■ **Material for the task**
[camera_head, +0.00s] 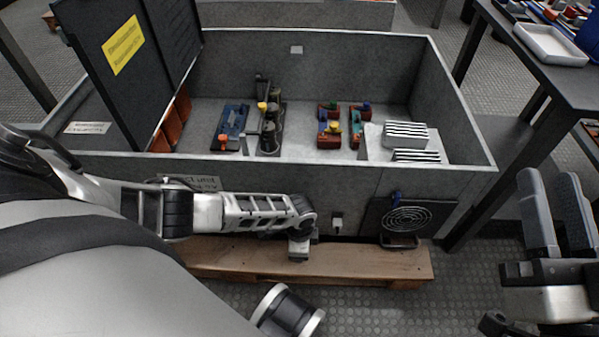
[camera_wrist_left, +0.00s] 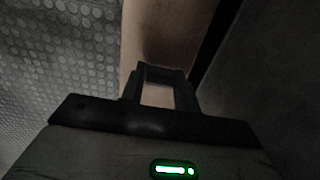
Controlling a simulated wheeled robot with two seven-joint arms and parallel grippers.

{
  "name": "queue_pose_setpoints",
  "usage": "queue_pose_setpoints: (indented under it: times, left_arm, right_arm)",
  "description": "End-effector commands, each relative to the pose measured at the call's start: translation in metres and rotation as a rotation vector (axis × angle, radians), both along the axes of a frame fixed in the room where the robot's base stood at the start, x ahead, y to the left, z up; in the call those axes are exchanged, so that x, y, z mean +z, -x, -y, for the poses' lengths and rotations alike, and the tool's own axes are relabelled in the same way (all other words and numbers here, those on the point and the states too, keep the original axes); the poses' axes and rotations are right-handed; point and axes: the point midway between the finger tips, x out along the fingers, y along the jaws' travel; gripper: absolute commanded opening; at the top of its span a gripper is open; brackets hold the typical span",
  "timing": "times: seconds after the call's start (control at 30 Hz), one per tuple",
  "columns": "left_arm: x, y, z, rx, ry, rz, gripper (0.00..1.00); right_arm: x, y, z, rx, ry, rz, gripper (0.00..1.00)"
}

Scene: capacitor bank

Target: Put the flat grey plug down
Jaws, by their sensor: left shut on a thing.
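My left arm reaches in from the left in the head view, in front of the grey cabinet. My left gripper (camera_head: 299,250) hangs down over the wooden beam at the cabinet's foot. In the dark left wrist view its fingers (camera_wrist_left: 164,76) are shut on a flat dark piece that bridges their tips, which I take as the flat grey plug (camera_wrist_left: 165,73). Its outline is hard to make out, and in the head view it cannot be told apart from the gripper. My right gripper (camera_head: 550,182) is open and empty at the right, above the floor.
The open grey cabinet (camera_head: 390,178) holds coloured blocks (camera_head: 330,127) and white ribbed parts (camera_head: 405,134). A round vent (camera_head: 407,217) and a small light fitting (camera_head: 337,222) are on its front. The wooden beam (camera_head: 375,262) has bare top. A dark table (camera_head: 560,85) stands right.

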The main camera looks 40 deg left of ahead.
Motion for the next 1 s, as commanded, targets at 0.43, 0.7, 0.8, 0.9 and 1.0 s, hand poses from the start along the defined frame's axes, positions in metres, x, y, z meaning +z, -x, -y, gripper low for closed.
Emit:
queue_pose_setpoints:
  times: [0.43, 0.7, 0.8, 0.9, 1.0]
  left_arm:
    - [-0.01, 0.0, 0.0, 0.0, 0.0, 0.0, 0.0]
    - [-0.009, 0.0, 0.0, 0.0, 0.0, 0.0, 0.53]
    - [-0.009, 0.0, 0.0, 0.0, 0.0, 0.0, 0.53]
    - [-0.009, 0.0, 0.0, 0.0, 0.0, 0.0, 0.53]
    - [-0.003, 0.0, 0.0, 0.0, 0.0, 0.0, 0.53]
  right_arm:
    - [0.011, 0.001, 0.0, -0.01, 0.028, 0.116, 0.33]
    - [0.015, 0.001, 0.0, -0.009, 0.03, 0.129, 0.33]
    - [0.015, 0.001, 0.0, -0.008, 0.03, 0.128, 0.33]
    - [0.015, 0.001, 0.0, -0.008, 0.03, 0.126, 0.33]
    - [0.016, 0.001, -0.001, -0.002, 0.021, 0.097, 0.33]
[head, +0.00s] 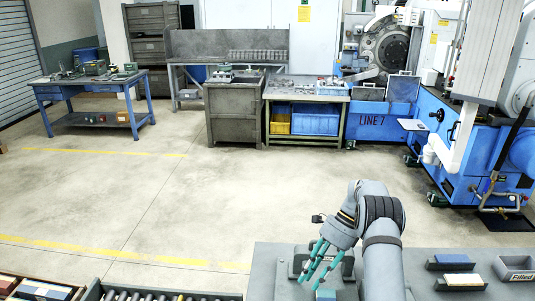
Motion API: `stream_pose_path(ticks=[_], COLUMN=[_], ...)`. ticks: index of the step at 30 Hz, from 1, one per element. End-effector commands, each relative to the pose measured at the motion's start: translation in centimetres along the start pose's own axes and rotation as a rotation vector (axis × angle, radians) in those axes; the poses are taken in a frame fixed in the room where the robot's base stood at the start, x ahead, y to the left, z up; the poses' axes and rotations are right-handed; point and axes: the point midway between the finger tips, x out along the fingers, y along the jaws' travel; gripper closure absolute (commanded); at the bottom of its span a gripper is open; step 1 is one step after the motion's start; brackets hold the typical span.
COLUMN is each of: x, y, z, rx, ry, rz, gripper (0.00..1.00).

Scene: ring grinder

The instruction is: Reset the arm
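My grey arm rises at the lower right of the head view and bends down to the left. My gripper (308,282) has teal fingers that point down over the grey worktop (415,267). The fingers are apart and nothing shows between them. A grey fixture (299,262) stands right behind the fingers, partly hidden by them. I cannot tell whether the fingers touch either.
Right of my arm are a blue-topped block (453,259), a white-topped block (463,280) and a bin labelled "Filled" (516,274). A roller conveyor (165,294) lies at the lower left. The blue grinder (385,120) stands behind. The middle floor is clear.

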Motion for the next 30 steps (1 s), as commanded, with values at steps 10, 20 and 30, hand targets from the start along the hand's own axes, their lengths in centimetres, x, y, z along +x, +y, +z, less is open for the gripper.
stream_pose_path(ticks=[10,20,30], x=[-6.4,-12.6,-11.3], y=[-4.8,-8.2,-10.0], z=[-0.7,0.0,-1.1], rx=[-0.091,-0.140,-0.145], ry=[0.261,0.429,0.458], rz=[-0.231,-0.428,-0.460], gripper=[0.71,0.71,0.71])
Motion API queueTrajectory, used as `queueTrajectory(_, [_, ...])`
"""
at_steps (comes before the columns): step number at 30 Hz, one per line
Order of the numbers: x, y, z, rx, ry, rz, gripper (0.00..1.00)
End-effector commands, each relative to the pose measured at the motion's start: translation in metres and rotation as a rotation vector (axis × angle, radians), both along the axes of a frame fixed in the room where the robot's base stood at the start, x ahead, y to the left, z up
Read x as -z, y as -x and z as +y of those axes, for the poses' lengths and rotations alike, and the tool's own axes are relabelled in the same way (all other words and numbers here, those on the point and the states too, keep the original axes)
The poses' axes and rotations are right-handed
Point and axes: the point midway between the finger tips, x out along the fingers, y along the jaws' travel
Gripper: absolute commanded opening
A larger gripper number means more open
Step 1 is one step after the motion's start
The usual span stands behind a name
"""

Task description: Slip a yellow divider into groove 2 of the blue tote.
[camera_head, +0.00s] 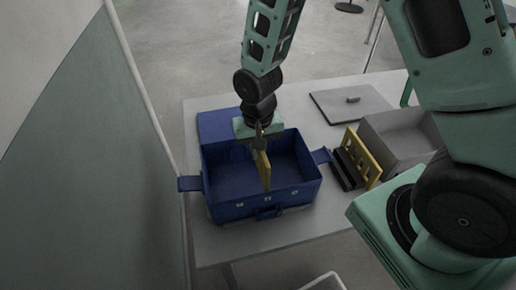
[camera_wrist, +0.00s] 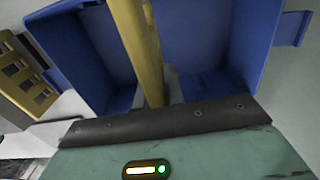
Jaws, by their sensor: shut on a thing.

■ **What to produce**
Extract only the lines from the one that contains "The usual span stands behind a name" through the end of the records, inclusive, and omit every picture.

■ **Answer to the task**
The usual span stands behind a name
"""

Task description: Slip a yellow divider into groove 2 of the blue tote.
[camera_head, +0.00s] 
[camera_wrist, +0.00s] 
Jaws, by their sensor: shut on a thing.

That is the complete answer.